## Start

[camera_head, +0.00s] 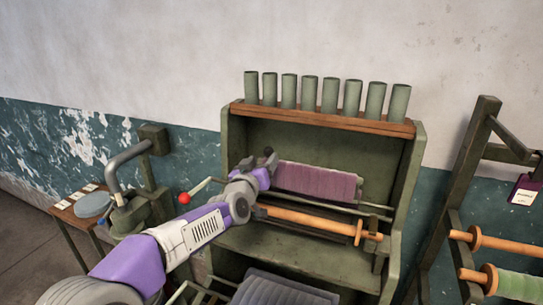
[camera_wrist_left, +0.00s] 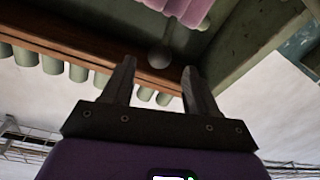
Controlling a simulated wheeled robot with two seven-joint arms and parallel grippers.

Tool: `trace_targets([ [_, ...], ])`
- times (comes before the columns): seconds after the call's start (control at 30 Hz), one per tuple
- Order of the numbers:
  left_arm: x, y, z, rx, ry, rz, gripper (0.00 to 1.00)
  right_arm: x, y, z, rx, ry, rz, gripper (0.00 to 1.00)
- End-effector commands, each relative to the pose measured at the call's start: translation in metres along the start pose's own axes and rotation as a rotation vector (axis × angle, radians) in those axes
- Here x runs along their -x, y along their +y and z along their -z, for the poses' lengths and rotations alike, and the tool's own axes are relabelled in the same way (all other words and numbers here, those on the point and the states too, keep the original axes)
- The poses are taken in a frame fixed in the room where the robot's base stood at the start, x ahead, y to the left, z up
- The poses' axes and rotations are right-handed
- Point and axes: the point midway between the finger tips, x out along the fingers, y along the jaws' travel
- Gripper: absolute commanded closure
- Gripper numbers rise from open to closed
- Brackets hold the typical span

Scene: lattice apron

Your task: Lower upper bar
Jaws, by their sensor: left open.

## End

EXERCISE AIM → In the listing above, find the line containing "- The poses'" and please quote exactly that line through the last one, and no other lines.

TASK ANSWER →
- The poses' axes and rotations are right-handed
- Point and axes: the point midway between the finger tips, x out along the fingers, y along the jaws' travel
- Gripper: absolute commanded closure
- Gripper numbers rise from open to closed
- Brackets hold the typical span

Scene: lattice apron

Your task: Lower upper bar
Jaws, by their sensor: left open.

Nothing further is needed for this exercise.